**TASK REQUIREMENTS**. Copy exactly the lines of the material below that run from the one containing "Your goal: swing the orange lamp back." through the one containing "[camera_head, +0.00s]". Copy no other lines.
* BEGIN DATA SEGMENT *
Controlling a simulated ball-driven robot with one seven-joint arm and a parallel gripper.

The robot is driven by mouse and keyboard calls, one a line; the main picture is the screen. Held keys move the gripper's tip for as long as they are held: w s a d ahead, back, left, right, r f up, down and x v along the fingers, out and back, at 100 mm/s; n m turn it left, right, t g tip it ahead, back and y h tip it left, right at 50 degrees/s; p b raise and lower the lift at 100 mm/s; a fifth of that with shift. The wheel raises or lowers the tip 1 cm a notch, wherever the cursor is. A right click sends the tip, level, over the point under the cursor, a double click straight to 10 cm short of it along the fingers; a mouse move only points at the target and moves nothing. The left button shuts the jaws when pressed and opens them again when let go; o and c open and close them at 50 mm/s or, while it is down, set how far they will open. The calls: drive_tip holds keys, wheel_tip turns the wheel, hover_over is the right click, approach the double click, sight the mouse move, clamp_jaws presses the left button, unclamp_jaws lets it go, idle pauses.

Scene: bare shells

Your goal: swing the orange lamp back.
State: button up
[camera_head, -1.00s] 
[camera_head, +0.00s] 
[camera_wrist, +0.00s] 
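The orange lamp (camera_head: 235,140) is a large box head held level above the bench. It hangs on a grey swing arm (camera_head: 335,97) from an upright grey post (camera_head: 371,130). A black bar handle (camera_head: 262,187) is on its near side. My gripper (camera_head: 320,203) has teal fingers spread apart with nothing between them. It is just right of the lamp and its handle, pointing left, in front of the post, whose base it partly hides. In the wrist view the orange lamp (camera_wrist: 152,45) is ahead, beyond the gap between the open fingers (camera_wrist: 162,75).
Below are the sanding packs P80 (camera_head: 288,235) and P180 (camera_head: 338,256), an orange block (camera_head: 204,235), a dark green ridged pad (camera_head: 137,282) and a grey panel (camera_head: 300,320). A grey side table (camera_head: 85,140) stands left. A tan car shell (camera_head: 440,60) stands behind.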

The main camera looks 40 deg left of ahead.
* END DATA SEGMENT *
**ANSWER TO THIS PROBLEM**.
Your goal: swing the orange lamp back.
State: button up
[camera_head, -1.00s] 
[camera_head, +0.00s] 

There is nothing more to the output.